Past is Present: A Year Later

An increase in the number of people who have viewed testimony from the Visual History Archive

“Eyes on Testimony” (number of people who view testimony across all channels per year) increased from 3.6 million in 2014 to 15 million in 2015

 

Snapshot of Our Media Outreach

 
  • Auschwitz: The Past is Present was covered by top news outlets around the world including Los Angeles Times, Associated Press, New York Times, USC News, Jewish Journal, Huffington Post, Daily Mail, Variety and more. Since then, USC Shoah Foundation has been featured in The Hollywood Reporter, Fox News, Yahoo!, Today, and outlets in China and Armenia.

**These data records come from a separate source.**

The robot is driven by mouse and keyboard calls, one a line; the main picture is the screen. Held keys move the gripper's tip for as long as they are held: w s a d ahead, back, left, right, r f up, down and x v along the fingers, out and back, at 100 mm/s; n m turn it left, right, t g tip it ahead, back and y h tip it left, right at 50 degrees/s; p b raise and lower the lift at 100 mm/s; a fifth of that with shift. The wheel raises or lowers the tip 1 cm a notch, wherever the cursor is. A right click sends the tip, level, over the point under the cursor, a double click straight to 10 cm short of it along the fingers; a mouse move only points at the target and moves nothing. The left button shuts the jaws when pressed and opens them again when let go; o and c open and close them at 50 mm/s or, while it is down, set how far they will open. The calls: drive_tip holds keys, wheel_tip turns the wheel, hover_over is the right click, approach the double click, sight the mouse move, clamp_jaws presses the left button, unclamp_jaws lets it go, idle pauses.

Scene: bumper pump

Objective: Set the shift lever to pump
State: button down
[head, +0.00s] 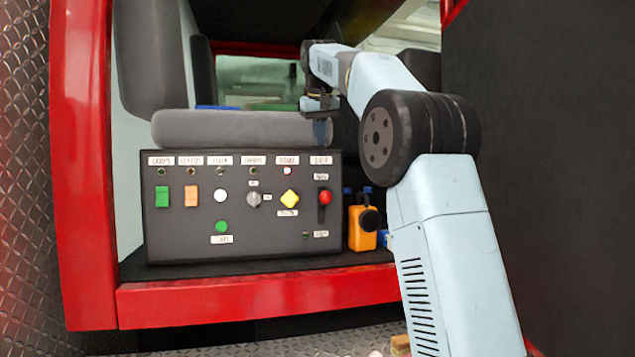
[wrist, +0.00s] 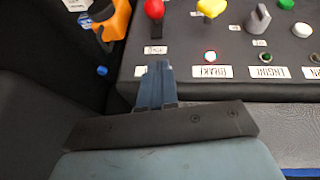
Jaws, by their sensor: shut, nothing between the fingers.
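The shift lever has a red knob (head: 325,197) and stands in a dark vertical slot at the right end of the control panel (head: 175,232). The knob is in the upper part of the slot, with small labels above and below the slot that are too blurred to read. In the wrist view, which shows the panel upside down, the red knob (wrist: 154,9) is at the top edge. My gripper (head: 322,138) is above the panel's top right edge, in front of the seat. In the wrist view my gripper (wrist: 158,66) is shut and empty, its fingertips apart from the knob.
Left of the lever are a yellow knob (head: 290,197) and a grey rotary switch (head: 253,198). A red lamp (head: 287,171) is lit above the yellow knob. An orange device (head: 362,228) stands close to the panel's right. A grey seat cushion (head: 215,130) lies behind the panel.

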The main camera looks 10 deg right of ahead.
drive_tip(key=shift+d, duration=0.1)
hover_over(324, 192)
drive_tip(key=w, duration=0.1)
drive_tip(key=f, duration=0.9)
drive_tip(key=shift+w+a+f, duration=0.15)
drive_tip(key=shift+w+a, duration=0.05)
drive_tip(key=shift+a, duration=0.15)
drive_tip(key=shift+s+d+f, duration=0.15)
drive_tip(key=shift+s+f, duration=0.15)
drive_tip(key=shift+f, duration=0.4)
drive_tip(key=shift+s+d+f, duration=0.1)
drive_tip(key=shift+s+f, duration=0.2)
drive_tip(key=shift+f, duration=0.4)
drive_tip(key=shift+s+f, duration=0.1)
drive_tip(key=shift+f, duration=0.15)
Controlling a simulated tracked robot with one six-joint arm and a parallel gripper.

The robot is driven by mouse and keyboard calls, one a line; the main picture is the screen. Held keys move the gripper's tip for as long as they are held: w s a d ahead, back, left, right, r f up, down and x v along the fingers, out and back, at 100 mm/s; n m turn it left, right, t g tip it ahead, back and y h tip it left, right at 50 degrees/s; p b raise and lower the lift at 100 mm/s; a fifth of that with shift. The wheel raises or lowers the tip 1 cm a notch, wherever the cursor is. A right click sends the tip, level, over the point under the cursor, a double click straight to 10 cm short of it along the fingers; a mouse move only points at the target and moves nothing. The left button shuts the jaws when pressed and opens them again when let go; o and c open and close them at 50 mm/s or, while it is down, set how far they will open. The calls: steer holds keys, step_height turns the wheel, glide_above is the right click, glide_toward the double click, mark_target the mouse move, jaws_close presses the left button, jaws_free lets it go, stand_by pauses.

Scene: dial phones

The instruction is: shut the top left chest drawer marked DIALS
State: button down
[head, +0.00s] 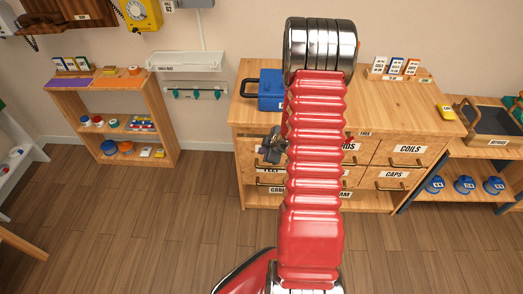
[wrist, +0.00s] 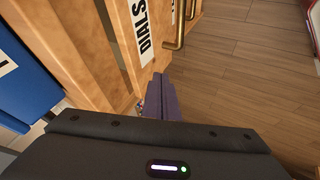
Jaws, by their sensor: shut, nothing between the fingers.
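The wooden chest (head: 255,118) stands right of centre in the head view. The drawer marked DIALS (wrist: 152,62) shows at the upper left of the wrist view, its label turned sideways, with a brass handle (wrist: 180,25) beside it. I cannot clearly tell how far it stands out. In the head view its front is mostly hidden by my gripper and red arm. My gripper (head: 271,147) is shut and empty at the chest's left front. In the wrist view its dark fingers (wrist: 166,95) are together close to the drawer's near end; contact is unclear.
A blue box (head: 266,90) sits on the chest top at left; it also shows in the wrist view (wrist: 25,75). Other drawers, including COILS (head: 402,151) and CAPS (head: 395,178), are on the right. A low shelf unit (head: 118,123) stands at left. The floor between is clear.

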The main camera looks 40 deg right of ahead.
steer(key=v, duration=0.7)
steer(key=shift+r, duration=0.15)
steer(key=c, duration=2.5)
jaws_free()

  • Over the past year, USC Shoah Foundation has gained 3,000 Facebook friends, 2,000 Twitter followers and 2,300 YouTube subscribers. The Institute’s website received 260,000 more visitors in 2015 than the previous year.

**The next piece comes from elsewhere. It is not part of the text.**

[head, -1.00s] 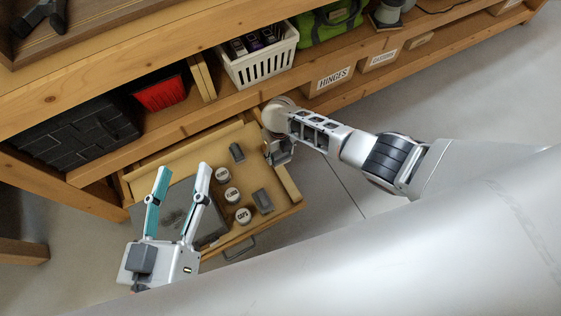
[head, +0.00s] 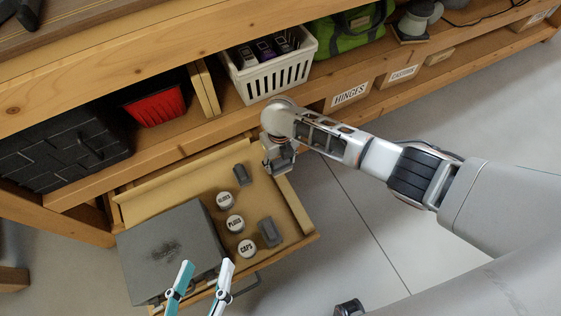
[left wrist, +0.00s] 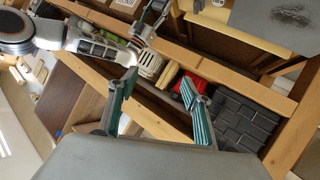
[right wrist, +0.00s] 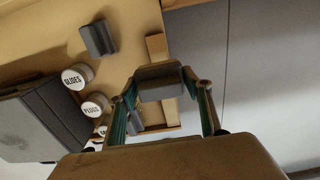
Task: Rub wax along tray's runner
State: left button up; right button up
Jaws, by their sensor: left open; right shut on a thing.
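The wooden tray (head: 150,200) is pulled out below the bench. Its right side wall (head: 296,208), with the runner side, lies below my right gripper (head: 280,163). In the right wrist view, my right gripper (right wrist: 160,88) is shut on a grey block (right wrist: 160,72), which I take to be the wax. The block is at the tray's side wall; whether it touches the runner is unclear. My left gripper (head: 207,265) is open and empty at the tray's front, near the grey case. It also shows open in the left wrist view (left wrist: 160,80).
The tray holds a grey case (head: 160,235) with a dark smudge, tins marked GLIDES (head: 225,199), PLUGS (head: 235,223) and CAPS (head: 246,248), and two grey blocks (head: 270,232). A white basket (head: 270,75) and HINGES box (head: 350,95) stand on shelves.

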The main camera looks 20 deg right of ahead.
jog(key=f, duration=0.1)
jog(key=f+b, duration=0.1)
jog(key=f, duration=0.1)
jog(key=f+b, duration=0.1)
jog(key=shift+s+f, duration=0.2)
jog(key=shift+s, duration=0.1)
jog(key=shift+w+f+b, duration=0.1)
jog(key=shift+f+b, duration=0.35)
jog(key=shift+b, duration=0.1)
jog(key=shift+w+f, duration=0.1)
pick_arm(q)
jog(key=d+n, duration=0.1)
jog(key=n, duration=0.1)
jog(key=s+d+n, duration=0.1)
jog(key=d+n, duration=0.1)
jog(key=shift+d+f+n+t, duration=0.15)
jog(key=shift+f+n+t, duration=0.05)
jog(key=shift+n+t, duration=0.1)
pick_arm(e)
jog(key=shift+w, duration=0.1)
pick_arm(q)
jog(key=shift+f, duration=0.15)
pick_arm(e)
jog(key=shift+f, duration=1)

  • One Day in Auschwitz, featuring survivor Kitty Hart-Moxon, documentary aired around the world via Discovery Communications on January 26, 2015, in conjunction with Schindler’s List, with an estimated audience of 10 million, with subsequent presentations of the documentary on Comcast and Showtime.

  • Trailer for One Day in Auschwitz ran January 20-27, 2015 on Starbucks Digital Network, netting 4.9 million impressions.

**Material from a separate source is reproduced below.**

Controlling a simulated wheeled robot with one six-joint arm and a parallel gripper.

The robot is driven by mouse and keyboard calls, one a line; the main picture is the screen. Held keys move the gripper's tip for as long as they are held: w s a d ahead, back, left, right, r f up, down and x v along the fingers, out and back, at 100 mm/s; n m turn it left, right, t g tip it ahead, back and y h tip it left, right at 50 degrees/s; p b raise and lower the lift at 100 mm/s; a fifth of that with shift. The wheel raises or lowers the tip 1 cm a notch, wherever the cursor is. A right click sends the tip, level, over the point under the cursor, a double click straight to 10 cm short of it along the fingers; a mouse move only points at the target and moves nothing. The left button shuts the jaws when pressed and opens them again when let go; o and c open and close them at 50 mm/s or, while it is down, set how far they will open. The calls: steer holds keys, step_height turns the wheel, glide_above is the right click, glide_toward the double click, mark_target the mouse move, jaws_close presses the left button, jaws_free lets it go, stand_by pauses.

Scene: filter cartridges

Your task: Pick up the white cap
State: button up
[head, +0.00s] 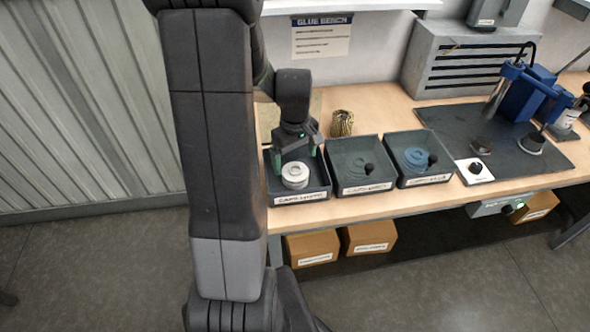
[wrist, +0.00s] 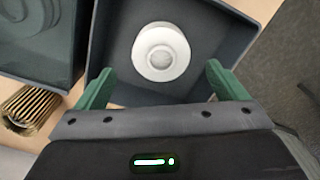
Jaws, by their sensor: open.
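The white cap (head: 294,175) sits in the leftmost dark bin (head: 301,197) on the bench. In the wrist view the white cap (wrist: 161,52) is round with a raised ring, and lies in the bin (wrist: 111,30) just beyond my fingertips. My gripper (head: 296,155) is above the bin, pointing down. In the wrist view my gripper (wrist: 160,85) has its two green fingers wide apart with nothing between them. The cap is apart from both fingers. Whether it is one cap or a stack, I cannot tell.
A middle bin (head: 361,187) and a right bin (head: 424,180) with blue caps stand beside it. A pleated filter cartridge (head: 342,123) stands behind the bins. A dark mat (head: 540,165) with a blue press (head: 527,92) is at right. The front bench strip is clear.

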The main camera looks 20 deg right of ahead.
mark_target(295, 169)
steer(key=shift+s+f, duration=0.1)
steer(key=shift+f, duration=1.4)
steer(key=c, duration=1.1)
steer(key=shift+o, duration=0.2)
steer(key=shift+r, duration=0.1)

  • CNN broadcast Voices of Auschwitz aired January 28, 2015 and netted 3 million views broadcast and online.

  • Discovery Education with USC Shoah Foundation presented the live online broadcast Auschwitz: The Past is Present Virtual Experience, a conversation with Junior Interns, teacher Karen Wells, and survivor Paula Lebovics about their experiences. The event hashtag #pastispresent trended during the live broadcast with over 6 million impressions.

  • The Google Cultural Institute exhibit 70 Stories of Auschwitz was the second most-viewed exhibit on the site in 2015.

  • The 15-minute documentary “Auschwitz,” produced by Steven Spielberg and narrated by Meryl Streep, screened during the commemoration and reached half a billion people.

“The trip to Poland with one hundred survivors was very special because I know in my mind it will never happen again. It’s sad in a way, but I cherish the memories.”